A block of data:
————

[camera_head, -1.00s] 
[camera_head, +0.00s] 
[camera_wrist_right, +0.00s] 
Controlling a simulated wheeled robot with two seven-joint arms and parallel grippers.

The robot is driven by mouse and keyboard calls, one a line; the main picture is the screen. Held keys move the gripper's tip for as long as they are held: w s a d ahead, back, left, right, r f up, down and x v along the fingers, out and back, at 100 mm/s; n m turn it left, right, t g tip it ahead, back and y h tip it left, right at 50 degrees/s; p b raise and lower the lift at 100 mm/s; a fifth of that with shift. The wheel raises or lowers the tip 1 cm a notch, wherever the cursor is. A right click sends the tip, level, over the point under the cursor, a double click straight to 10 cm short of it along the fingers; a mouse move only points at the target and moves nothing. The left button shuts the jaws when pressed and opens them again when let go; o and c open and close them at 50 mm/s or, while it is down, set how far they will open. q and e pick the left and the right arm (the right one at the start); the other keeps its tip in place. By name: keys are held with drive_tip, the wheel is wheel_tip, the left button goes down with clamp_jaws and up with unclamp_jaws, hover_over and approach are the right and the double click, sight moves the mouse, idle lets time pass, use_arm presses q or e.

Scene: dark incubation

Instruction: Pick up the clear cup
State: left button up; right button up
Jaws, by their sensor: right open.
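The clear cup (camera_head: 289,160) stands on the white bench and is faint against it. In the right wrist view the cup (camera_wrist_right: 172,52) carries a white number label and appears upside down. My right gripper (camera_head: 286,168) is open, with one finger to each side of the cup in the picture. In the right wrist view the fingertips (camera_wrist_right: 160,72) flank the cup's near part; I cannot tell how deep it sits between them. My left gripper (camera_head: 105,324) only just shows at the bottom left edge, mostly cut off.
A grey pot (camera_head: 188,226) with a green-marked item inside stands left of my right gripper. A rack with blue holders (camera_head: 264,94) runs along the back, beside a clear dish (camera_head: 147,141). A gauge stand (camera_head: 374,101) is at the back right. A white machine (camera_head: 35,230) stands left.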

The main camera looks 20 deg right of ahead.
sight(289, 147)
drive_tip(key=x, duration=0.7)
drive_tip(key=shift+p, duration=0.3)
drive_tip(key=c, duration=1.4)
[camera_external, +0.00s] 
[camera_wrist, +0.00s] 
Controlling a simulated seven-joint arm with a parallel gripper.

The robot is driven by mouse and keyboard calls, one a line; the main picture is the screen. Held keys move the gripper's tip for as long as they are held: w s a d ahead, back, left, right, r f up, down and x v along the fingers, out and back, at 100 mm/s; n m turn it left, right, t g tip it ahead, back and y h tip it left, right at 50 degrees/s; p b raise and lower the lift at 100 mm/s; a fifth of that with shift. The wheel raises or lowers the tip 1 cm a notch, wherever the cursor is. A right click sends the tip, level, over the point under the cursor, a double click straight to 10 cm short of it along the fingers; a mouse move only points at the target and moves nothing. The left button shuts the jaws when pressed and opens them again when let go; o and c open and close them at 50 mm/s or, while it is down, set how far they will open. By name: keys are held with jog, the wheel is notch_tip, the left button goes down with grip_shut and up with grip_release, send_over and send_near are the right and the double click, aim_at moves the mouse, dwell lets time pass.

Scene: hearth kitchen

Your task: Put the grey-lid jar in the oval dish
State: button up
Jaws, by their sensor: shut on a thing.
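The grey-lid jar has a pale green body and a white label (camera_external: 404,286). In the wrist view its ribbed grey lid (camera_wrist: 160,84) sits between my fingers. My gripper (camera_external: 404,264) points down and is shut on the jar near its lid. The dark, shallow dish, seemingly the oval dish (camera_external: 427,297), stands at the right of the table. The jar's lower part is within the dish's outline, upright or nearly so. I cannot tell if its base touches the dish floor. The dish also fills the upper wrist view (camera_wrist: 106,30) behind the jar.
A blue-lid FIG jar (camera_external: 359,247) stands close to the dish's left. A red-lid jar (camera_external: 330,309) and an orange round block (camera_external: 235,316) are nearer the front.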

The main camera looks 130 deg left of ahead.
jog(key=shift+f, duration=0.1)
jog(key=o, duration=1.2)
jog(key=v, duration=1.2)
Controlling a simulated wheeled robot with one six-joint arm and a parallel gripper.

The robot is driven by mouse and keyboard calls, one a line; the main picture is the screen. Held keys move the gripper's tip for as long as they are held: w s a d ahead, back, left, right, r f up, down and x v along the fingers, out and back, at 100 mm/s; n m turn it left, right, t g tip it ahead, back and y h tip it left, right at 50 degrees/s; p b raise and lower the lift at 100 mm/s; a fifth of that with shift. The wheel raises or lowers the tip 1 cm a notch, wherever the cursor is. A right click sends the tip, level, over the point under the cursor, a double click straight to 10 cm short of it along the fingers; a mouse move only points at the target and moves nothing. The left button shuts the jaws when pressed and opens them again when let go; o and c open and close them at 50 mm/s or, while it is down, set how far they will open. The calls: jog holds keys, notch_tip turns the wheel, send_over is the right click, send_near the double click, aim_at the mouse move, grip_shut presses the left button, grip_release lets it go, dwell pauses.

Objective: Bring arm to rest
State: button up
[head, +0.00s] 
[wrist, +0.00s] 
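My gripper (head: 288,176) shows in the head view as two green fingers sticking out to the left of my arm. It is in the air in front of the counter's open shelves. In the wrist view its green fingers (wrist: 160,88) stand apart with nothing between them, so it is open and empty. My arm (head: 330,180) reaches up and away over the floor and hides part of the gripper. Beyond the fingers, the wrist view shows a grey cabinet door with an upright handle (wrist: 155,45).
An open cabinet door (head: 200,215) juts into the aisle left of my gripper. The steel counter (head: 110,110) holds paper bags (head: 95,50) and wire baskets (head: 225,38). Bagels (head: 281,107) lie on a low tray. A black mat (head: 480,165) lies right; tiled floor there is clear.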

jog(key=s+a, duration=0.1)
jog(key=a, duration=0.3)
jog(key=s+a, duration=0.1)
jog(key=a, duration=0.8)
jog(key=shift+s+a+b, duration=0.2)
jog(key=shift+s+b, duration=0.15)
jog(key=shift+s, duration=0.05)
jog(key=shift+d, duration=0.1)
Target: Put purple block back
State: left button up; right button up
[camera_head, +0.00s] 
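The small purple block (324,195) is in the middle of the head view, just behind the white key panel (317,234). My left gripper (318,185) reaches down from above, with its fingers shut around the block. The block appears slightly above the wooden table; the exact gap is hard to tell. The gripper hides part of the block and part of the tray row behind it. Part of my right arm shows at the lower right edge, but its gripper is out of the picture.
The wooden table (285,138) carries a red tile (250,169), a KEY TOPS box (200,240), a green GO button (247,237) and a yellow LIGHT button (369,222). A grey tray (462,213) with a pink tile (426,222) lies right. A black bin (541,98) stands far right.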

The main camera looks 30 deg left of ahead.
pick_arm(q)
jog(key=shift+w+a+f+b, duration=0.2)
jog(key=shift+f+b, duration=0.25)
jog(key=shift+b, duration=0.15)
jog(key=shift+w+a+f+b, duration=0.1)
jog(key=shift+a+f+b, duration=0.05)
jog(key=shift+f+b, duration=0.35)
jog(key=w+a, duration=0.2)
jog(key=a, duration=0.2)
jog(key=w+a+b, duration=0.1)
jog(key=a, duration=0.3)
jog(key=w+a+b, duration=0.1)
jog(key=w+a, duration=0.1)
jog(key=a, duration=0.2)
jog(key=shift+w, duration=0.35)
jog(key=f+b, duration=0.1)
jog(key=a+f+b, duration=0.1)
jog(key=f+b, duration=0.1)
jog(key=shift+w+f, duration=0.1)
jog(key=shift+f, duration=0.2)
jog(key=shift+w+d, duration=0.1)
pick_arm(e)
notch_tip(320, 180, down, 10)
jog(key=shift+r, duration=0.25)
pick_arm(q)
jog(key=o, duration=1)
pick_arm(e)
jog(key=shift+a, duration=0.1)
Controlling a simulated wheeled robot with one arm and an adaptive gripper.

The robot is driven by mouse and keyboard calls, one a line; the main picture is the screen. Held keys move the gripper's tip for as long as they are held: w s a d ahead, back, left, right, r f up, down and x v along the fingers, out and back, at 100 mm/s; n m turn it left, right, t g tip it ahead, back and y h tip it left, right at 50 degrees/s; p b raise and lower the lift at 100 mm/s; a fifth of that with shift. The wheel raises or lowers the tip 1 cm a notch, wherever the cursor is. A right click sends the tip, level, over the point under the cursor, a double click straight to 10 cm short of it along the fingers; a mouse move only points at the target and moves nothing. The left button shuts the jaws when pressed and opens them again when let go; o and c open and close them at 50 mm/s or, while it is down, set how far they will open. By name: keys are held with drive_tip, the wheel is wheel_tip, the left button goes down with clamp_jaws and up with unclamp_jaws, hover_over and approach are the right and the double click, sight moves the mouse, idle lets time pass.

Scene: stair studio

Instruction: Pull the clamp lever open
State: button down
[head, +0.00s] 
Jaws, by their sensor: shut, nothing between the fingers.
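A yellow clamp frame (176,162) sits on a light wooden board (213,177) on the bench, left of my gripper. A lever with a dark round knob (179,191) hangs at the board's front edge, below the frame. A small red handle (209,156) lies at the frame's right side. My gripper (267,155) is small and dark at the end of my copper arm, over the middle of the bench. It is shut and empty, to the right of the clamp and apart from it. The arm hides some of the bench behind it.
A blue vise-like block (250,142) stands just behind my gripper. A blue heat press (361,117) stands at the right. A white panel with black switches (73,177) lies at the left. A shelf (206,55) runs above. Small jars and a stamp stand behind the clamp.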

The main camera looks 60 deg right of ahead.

————

## [Goal]
Within the listing above, find every line containing the string "parallel" and return it.

## [Output of the task]
Controlling a simulated wheeled robot with two seven-joint arms and parallel grippers.
Controlling a simulated seven-joint arm with a parallel gripper.
Controlling a simulated wheeled robot with one six-joint arm and a parallel gripper.

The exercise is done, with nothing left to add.